> **GOAL OF THE EXERCISE**
Please restate, exactly as written, the lines running from the beginning of the material through the line that has "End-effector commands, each" in it.

> **RECORDED INFORMATION**
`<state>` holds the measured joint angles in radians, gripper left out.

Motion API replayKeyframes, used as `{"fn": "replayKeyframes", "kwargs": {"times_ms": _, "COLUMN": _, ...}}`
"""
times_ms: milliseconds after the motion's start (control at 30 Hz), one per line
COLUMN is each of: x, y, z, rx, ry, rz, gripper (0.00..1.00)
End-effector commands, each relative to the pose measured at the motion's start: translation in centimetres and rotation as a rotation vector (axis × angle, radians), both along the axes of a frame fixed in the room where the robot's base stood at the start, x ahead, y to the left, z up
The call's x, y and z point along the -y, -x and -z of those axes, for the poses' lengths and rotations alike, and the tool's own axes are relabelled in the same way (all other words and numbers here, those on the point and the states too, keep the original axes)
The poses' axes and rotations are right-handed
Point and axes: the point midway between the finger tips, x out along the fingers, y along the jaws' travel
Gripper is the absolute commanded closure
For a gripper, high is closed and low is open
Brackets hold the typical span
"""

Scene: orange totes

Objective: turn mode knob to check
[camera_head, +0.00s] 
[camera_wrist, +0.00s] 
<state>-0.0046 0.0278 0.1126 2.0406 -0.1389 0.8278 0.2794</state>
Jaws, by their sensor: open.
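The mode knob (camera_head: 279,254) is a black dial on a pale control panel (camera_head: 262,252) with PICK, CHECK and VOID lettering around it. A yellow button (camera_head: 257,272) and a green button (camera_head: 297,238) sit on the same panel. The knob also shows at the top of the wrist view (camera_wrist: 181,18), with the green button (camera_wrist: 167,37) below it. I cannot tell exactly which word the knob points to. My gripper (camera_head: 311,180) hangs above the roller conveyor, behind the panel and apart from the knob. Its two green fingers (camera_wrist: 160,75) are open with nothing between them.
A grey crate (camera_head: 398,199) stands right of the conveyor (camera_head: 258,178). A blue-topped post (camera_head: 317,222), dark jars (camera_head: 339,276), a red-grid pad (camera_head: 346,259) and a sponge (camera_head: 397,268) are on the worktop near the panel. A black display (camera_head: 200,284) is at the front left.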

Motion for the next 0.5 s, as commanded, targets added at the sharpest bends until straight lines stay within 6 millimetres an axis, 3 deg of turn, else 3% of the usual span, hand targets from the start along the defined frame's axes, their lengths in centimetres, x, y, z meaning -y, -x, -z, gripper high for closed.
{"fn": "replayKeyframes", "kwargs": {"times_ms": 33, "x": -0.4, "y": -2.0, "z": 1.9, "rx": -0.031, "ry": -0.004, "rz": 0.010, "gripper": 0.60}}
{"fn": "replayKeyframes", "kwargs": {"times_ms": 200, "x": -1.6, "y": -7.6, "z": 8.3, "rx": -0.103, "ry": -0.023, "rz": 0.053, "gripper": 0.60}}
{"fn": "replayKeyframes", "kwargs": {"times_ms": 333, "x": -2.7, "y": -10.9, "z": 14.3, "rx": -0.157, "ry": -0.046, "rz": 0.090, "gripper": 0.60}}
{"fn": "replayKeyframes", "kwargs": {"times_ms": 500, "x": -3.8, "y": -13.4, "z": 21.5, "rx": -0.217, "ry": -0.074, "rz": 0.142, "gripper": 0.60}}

> **THE RESULT**
`<state>` holds the measured joint angles in radians, gripper left out.

Motion API replayKeyframes, used as `{"fn": "replayKeyframes", "kwargs": {"times_ms": _, "COLUMN": _, ...}}`
"""
times_ms: milliseconds after the motion's start (control at 30 Hz), one per line
COLUMN is each of: x, y, z, rx, ry, rz, gripper (0.00..1.00)
End-effector commands, each relative to the pose measured at the motion's start: translation in centimetres and rotation as a rotation vector (axis × angle, radians), both along the axes of a frame fixed in the room where the robot's base stood at the start, x ahead, y to the left, z up

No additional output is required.